Check out the Fable thread.
 
I'm saying that these AAA games are specifically developed for the consoles. And now we have consoles with only $110 spend on the main chip, vs $247 or 287 if you wanna factor in inflation. Its not the only reasons but its one of several reasons. This is just another reason you see some developers go with technically less demanding lighting/shading solutions.

Also I think draw call limits play an issue. The low cost choice to go with an apu, which forced low clocked cpu cores, lowered the single thread drawcalls dx11 and opengl 4.* could send. Fable is specifically taking advantage of DX12 and multithreaded drawcalls to allow more light sources. There are several DX12 demos out that show off the improved # of light sources.

Check out the Fable thread.

# of light sources isn't the issue I'm talking about. It's the number of shadows produced by those light sources that I am questioning. So basically you are saying that my Titan X could absolutely render shadows for every light source -- yet it struggles to maintain a consistent 30fps @ 4k for Witcher 3 that doesn't cast shadows for every light source?

And yes, I get your point about draw calls budget. But still.. we are talking about DX12 when this should have been explored way back in DX9.

Lastly, I saw one DX12 demo with a mech unit. Even that only had 1 shadow producing light source. In fact, I read that the ray-tracing shadow architecture only works with 1 light source.
 
I'd rather spend resources on lights having the proper behavior and geometry being pushed through the pipeline (for rounded surfaces) than doing anything else more advanced. To me, this is the basics of getting a more realistic image.
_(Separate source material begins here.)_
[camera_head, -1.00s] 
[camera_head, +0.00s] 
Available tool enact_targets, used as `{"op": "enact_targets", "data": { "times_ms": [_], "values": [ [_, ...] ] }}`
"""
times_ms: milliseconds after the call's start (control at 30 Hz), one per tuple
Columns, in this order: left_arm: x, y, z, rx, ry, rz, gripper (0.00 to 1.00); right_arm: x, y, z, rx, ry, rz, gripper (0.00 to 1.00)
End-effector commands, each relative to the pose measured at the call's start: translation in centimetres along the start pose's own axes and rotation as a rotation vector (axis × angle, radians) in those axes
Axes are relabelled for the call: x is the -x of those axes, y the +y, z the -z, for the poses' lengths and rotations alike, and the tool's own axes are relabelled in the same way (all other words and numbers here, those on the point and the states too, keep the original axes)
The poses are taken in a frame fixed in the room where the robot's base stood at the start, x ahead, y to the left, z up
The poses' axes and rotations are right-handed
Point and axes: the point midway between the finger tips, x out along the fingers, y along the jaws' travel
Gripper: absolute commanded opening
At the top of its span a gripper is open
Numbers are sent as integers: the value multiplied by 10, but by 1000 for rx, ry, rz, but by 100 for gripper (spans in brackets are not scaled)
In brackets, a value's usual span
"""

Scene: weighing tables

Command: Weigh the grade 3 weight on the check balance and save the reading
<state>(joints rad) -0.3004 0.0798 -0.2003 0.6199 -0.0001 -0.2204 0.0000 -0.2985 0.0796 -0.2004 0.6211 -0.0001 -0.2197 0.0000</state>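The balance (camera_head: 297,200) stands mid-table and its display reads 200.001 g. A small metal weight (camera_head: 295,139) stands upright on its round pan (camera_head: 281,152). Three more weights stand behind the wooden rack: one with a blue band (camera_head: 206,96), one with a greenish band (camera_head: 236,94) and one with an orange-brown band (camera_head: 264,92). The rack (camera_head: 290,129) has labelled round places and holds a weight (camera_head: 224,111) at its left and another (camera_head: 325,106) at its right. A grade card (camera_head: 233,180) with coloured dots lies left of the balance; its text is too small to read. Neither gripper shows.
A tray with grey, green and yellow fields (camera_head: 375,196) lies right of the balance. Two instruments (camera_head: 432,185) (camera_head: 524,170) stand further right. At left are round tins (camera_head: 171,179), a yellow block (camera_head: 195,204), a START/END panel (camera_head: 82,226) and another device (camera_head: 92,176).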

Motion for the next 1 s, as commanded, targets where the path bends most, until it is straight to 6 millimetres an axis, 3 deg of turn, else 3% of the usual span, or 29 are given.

You'd change your mind the second you saw how basic such game would look under those severely un-balanced trade-offs.
 
Shadow maps are expensive. For every shadow-casting light you have to generate at least one shadow map, and for every shadow map you need to do the following:
  • Determine the set of geometry that's visible to the shadow caster, ideally skipping geo that's fully occluded by other geo
  • Generate a command buffer with all of the necessary draw calls, state changes, resource bindings, syncs/flushes, etc.
  • Transform and rasterize all of the geometry that's casting shadows
  • Wait for all of the draw calls to be finished, with their depths writes written to memory. Depending on the hardware, this may involve flushing caches and/or decompressing the depth buffer.
  • Perform any conversion or pre-filtering steps, if you're using something like VSM or ESM.
  • Sample the shadow map in your compute shader or pixel shader, possibly with lots of fetches if you're using PCF
This can potentially be a lot of work, especially if you have a lot of shadow-casting geometry with high polygon counts. On top of that, you may also need a lot of GPU memory for storing all of your shadow maps. Ultimately it just doesn't scale up that well, especially compared to how cheap it is to scale up on smaller light sources using a deferred renderer.
 
You'd change your mind the second you saw how basic such game would look under those severely un-balanced trade-offs.
Not that imbalanced with tesselation you can improve surfaces and get automatic LoD (unfortunately you still need decimated meshes since you need rather dense meshes to tesselate), and simple geometric lights (sphere, cylinders...) are not that expensive either.
After that you need to use physical measures to get their intensities right and correct tone mapping behind that.
So, no, I don't think it would be nearly as bad as you mention, shadows are critical and GI is important though.
 
Shadow maps are expensive. For every shadow-casting light you have to generate at least one shadow map, and for every shadow map you need to do the following:
  • Determine the set of geometry that's visible to the shadow caster, ideally skipping geo that's fully occluded by other geo
  • Generate a command buffer with all of the necessary draw calls, state changes, resource bindings, syncs/flushes, etc.
  • Transform and rasterize all of the geometry that's casting shadows
  • Wait for all of the draw calls to be finished, with their depths writes written to memory. Depending on the hardware, this may involve flushing caches and/or decompressing the depth buffer.
  • Perform any conversion or pre-filtering steps, if you're using something like VSM or ESM.
  • Sample the shadow map in your compute shader or pixel shader, possibly with lots of fetches if you're using PCF
This can potentially be a lot of work, especially if you have a lot of shadow-casting geometry with high polygon counts. On top of that, you may also need a lot of GPU memory for storing all of your shadow maps. Ultimately it just doesn't scale up that well, especially compared to how cheap it is to scale up on smaller light sources using a deferred renderer.

I see. I'm very curious about this because I would like to see how much of a hit it would be to hardware using a high-end graphics board with lots of VRAM (i.e. Titan X). Suggesting that it doesn't scale well leads me to believe we just aren't their yet hardware-wise (especially for consoles). Which is too bad, since this is the most jarring thing I notice in games today that literally takes me out of the game.
 
Suggesting that it doesn't scale well leads me to believe we just aren't their yet hardware-wise (especially for consoles).
No, I think it's pretty clear that shadow maps are just not scalable enough for ubiquitous visibility computations, GI, etc. The problem is we're in a region where the hardware isn't yet fast enough to switch to something other than shadow maps without sacrificing quality. Volumetric stuff (voxel GI and distance fields - both effectively ray/frustum tracing) currently seem to be the fore-runners in terms of replacements, but it'll be a few years before even the highest end hardware can apply those everywhere, and there will still be tradeoffs in terms of resolution.